The First Lieutenant in 1950 was Lieut. Commander W.F. Cook, LVO. At 28 years of age he had wartime command of HMAS Voyager, followed by commands of HMA Ships Vendetta and Nizam. Another highly respected Officer was Lieut. Commander W.J. Dovers, DSC, (later Rear Admiral Dovers, CBE, DSC). The Cadet-Midshipmen called him ‘Ming’ but of course never in his hearing! Once a year the Officers played Rugby against the Cadets. Here ‘Ming’ showed no mercy.
During evening rounds when Lieut. Cdr. Dovers was inspecting the Cadet- Midshipmen’s cabins, an explosion occurred when a concealed College brew of blackberry wine could contain itself no longer and a black substance oozed over the deck. The culprits were charged with operating an illegal still.
There was training afloat in one of the corvettes of the training flotilla. The Cadets went on camping and boat picnics to Phillip Island or to Mornington and these were real survival exercises – quite an ordeal for junior Cadets. There were cross-country races of six miles.
On October 27 1950, twenty Cadet- Midshipmen ‘Passed Out’ (graduated), the largest number at that time since 1920. In his long speech to the Cadets following an impressive display of marching and the presentation of prizes at the Naval College Passing-Out ceremony, the then Prime Minister, Mr. R.G. Menzies, commented on the fact that one of those to whom he had presented prizes, including the Grand Aggregate Prize, was Chief Cadet Captain
Waller, the son of Captain H.M.L. Waller, DSO and Bar, RAN, who was Captain (D) of the 10th Destroyer Flotilla, when it attained fame as the ‘Scrap Iron’ Flotilla in the Mediterranean in 1940-41. He was subsequently lost as Commanding Officer of HMAS Perth, when that ship went down fighting against numerically superior forces in Sunda Strait during the night of February 28th-March 1st, 1942.

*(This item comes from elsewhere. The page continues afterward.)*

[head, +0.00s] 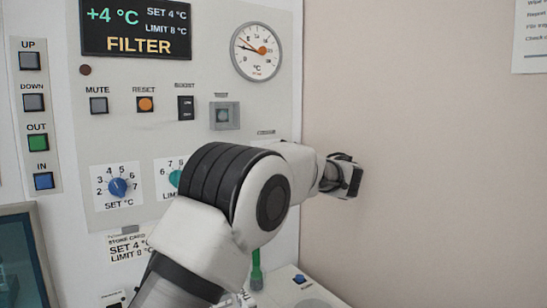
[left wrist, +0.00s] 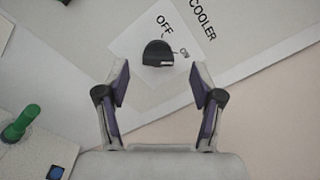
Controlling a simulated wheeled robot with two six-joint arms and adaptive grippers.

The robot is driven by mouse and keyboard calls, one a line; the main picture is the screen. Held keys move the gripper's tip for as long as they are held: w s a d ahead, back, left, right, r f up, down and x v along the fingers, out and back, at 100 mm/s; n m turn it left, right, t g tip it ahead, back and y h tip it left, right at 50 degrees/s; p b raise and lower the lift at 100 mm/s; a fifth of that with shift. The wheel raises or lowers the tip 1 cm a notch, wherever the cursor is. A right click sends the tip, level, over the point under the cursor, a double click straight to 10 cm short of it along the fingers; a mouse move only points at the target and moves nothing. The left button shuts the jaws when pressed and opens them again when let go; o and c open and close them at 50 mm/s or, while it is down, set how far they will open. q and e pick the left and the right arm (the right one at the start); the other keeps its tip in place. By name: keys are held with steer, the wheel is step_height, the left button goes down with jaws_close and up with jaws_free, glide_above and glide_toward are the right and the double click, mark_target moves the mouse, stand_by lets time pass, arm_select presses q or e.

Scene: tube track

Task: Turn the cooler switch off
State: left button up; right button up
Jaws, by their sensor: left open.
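The cooler switch (left wrist: 158,53) is a dark rotary knob on a white plate marked OFF and ON, beside the word COOLER, in the left wrist view. A pale line on its lower edge seems to lie nearer the ON mark. My left gripper (left wrist: 160,85) is open and empty, its fingers apart, with the knob ahead of and between the fingertips, not touching. In the head view the left gripper (head: 350,178) is at the panel's right edge, and my arm hides the cooler switch. My right gripper is not in view.
The panel carries a display (head: 135,28), a dial gauge (head: 256,51), a blue SET knob (head: 118,187) and several push buttons. A green-handled item (head: 257,270) stands below my arm; a blue button (head: 299,279) is near it.

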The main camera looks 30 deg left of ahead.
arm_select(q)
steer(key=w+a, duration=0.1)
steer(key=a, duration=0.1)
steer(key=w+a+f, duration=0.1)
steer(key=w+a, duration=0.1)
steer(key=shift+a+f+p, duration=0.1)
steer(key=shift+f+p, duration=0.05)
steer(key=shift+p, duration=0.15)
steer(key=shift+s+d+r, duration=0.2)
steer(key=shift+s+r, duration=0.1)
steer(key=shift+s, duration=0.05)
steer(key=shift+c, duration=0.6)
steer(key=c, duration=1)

Mr. Menzies said that when he as Prime Minister was in the Middle East in 1941, he was taken by the Commander-in-Chief, Mediterranean, Admiral Sir Andrew Cunningham, to visit the Australian destroyers. As the Admiral’s barge sped across the water of Alexandria Harbour towards HMAS Stuart, Sir Andrew turned to him and said, ‘You are now about to meet the finest captain that sails seas; his name is Waller.’
Senior Cadet Captain Martin’s father, Commander W.H. Martin, was Second in Command of HMAS Perth. He saved many of the lives of Perth’s crew by embarking two dozen life-rafts six hours before the Cruiser was sunk. His own life was lost.
After leave the graduates sailed in the P. & O. passenger ship Strathaird for the United Kingdom then spent eight months of 1951 aboard the training cruiser HMS Devonshire in the West Indies and Scandinavia. They were then appointed Midshipmen. By the 1953 Coronation year, the Midshipmen had been promoted to Sub-Lieutenant.
At the 1953 Coronation Review at Spithead, Sub. Lieut. Ian Knox had gotten wet through motor boat running with Prime Minister R.G. and Mrs. Menzies taking them from SS Orcades to HMAS Sydney. In October 1986, as the Fleet Commander he led the RAN 75th Anniversary Flag Review in his flagship HMAS Perth. In 1954 homeward bound in SS Oronsay, a father took Sub. Lieut. George Halley aside and asked ‘What do you fellows know about astronomical navigation’ George: ‘Quite a bit sir’. Father: ‘Well, my daughter has been going up to the boat deck every night since Naples with one of you chaps looking for the Southern Cross and I understand you do not see the Southern Cross until a day out of Colombo!’